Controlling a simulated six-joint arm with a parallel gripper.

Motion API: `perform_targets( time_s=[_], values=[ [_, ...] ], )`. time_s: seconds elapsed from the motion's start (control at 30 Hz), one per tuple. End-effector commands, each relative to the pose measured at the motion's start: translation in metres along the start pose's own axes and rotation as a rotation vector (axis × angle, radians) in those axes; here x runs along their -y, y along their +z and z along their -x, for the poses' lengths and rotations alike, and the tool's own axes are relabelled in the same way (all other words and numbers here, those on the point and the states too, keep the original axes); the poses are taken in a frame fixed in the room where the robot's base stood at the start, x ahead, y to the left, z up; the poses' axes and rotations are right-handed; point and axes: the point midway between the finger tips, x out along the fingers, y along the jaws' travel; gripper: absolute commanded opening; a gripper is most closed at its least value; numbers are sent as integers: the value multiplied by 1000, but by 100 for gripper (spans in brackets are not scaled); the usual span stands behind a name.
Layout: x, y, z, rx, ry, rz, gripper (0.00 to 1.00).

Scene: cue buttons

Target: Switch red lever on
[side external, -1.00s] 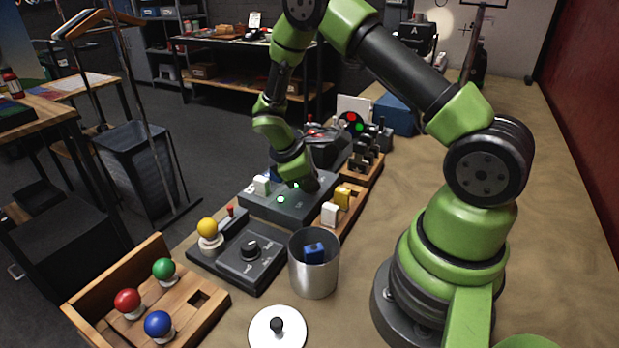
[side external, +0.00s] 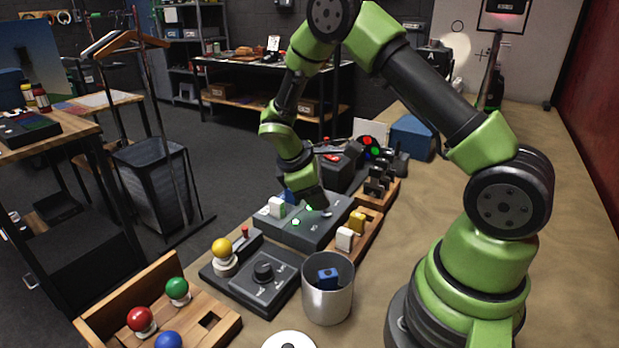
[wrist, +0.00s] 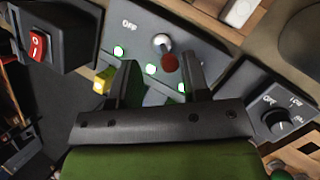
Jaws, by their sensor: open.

What you should do
Return every line in the listing that contains the word "gripper".

Solved problem
Controlling a simulated six-joint arm with a parallel gripper.
Motion API: `perform_targets( time_s=[_], values=[ [_, ...] ], )`. time_s: seconds elapsed from the motion's start (control at 30 Hz), one per tuple. End-effector commands, each relative to the pose measured at the motion's start: translation in metres along the start pose's own axes and rotation as a rotation vector (axis × angle, radians) in those axes; here x runs along their -y, y along their +z and z along their -x, for the poses' lengths and rotations alike, and the tool's own axes are relabelled in the same way (all other words and numbers here, those on the point and the states too, keep the original axes); the poses are taken in a frame fixed in the room where the robot's base stood at the start, x ahead, y to the left, z up; the poses' axes and rotations are right-handed; point and axes: the point midway between the finger tips, x out along the fingers, y along the jaws' travel; gripper: absolute commanded opening; a gripper is most closed at its least value; numbers are sent as integers: the value multiplied by 1000, but by 100 for gripper (spans in brackets are not scaled); the usual span stands behind a name.
Layout: x, y, z, rx, ry, rz, gripper (0.00 to 1.00).

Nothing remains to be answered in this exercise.